Evidemment cette notion de droit à l’image n’est pas spécifique à la street photography, mais c’est cette pratique qui amène souvent le plus de questionnement.
Définition du droit à l’image
Un droit personnel
Le droit à l’image est un droit personnel, qui découle d’une véritable construction jurisprudentielle, car il n’existe aucun texte de loi qui le codifie. D’un point de vue juridique, ce droit à l’image est un droit personnel, lié à son titulaire, qui naît et prend fin avec lui. Il ne concerne que la personne présente sur le cliché ou la vidéo.
À noter qu’il n’est pas possible d’agir pour autrui, sauf cas particulier.
Une construction juridictionnelle
Le droit à l’image ne repose pas sur un ou des articles précis des codes civil, pénal, commercial ou autre. Il s’est construit essentiellement à partir de l’article 9 du Code Civil (« Tout individu a droit au respect de sa vie privée« ). Toute la théorie du droit à l’image repose dessus, avec le concours de 2 autres apports :
- La Convention Européenne des Droits de l’Homme ;
- Le Code Pénal pour les clichés pris dans le domaine privé.
Attention, comme c’est une construction jurisprudentielle, ce droit est mouvant. Il se construit, se renouvelle, change de direction à chaque décision de justice. La « vérité » du jour ne sera pas forcément celle de demain. Même s’il existe une certaine constante depuis l’arrêt « Banier ».
Quelle protection ?
Dans la pratique, ce droit à l’image protège la personne pour 2 aspects distincts :
- Tout d’abord un droit pour une personne qui se trouve sur une image fixe (photo) ou une vidéo de refuser la diffusion de son image dans certaines conditions.

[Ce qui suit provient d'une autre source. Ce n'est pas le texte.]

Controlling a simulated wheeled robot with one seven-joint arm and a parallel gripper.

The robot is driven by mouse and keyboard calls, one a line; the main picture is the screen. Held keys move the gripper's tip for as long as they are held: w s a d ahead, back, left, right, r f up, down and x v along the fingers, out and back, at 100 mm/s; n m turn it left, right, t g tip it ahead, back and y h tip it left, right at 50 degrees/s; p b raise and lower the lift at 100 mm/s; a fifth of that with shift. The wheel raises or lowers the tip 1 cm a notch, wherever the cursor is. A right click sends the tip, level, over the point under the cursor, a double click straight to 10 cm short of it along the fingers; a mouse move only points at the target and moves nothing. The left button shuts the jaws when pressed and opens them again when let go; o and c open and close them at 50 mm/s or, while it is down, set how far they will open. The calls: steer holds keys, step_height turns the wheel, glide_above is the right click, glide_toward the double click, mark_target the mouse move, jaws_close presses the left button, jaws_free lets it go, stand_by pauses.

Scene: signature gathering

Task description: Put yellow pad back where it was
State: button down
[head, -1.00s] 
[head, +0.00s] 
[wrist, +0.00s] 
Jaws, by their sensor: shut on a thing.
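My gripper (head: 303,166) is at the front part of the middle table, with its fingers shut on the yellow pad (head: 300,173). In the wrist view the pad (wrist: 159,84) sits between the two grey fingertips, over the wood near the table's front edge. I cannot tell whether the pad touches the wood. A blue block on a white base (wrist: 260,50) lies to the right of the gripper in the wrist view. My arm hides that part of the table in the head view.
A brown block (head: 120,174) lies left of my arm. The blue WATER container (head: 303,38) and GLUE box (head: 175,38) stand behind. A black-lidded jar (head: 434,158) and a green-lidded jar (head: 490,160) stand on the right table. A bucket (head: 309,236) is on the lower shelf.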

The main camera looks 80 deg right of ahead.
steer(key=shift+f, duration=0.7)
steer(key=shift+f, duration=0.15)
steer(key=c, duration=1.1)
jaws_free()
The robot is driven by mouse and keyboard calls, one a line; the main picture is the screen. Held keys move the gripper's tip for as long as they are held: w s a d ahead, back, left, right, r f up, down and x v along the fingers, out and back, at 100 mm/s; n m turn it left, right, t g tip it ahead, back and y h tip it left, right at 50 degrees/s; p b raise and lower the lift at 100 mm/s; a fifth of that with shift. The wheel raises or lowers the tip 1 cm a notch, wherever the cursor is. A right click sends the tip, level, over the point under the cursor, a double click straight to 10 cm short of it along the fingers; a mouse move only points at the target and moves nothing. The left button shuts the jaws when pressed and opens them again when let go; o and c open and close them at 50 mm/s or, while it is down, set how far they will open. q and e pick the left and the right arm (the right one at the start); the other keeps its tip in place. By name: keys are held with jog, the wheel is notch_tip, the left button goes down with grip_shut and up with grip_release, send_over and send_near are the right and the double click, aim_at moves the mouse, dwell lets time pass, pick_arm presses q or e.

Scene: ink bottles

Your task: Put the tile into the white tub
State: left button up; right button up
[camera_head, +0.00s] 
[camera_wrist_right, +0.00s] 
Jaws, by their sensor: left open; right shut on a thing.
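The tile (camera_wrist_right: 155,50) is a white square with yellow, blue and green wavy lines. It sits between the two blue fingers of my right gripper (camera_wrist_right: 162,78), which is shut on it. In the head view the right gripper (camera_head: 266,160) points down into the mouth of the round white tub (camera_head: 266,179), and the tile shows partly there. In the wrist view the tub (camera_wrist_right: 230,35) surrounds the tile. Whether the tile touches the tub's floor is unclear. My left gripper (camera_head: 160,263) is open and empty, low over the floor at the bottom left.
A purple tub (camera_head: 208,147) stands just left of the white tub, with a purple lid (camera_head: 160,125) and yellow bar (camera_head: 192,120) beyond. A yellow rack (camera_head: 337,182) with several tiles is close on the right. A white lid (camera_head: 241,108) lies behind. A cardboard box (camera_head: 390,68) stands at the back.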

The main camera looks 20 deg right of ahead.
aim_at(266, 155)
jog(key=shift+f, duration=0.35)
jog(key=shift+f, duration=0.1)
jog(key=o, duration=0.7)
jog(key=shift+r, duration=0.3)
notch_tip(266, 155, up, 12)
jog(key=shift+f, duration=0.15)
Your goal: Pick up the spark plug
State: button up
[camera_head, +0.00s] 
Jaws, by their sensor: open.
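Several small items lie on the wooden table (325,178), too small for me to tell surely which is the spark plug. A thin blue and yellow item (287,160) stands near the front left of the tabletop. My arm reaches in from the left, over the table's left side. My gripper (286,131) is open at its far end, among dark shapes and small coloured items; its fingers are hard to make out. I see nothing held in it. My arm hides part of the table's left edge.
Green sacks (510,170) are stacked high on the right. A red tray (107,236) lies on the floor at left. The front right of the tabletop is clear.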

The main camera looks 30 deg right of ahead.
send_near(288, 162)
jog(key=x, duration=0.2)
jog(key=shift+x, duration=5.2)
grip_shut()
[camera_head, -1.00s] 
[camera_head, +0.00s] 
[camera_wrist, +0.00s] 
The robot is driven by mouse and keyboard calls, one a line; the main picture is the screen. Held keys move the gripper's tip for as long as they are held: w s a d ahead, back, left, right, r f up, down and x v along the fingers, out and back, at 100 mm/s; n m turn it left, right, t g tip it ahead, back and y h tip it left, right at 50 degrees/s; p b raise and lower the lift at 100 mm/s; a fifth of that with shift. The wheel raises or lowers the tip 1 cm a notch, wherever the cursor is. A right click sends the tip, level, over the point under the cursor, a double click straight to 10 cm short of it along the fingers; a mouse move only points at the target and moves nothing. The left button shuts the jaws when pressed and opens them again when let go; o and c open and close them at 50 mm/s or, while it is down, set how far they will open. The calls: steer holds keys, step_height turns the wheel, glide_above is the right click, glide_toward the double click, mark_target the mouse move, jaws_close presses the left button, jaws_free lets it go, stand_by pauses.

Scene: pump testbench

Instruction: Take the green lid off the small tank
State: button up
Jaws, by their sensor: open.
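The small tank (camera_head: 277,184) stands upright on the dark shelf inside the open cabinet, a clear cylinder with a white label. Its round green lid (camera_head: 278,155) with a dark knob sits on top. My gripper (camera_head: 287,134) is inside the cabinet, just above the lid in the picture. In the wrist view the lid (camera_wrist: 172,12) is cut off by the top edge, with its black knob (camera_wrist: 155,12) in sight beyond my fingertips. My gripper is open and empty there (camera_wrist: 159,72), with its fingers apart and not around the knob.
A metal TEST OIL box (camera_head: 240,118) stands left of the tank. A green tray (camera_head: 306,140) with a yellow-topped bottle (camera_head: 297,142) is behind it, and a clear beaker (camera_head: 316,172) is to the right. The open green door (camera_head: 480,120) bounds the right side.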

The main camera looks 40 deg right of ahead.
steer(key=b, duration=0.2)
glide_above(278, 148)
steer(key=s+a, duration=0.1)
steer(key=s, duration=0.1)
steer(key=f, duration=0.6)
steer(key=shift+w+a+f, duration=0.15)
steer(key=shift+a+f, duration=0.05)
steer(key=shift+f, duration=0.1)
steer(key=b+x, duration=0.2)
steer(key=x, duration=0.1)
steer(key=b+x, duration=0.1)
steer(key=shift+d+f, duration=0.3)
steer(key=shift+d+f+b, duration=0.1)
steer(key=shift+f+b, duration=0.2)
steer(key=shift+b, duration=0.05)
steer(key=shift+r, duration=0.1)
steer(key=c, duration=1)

Ce qui veut dire que ce refus est encadré par des règles. Il n’est pas possible de dire uniquement « non, je ne veux pas ».
- Ensuite la protection des droits de la personne lors de la diffusion commerciale d’une photo ou d’une vidéo où il apparaît.

Droit à l’image et liberté de photographier
Maintenant que le droit à l’image a été défini, que cela recouvre-t-il ?
Le principe de la liberté d’expression
En France, on peut photographier des personnes librement dans la rue, dans tout lieu public. Même de parfaits inconnus. Et ceci sans leur consentement. C’est le principe de la liberté d’expression artistique qui découle de la liberté d’expression.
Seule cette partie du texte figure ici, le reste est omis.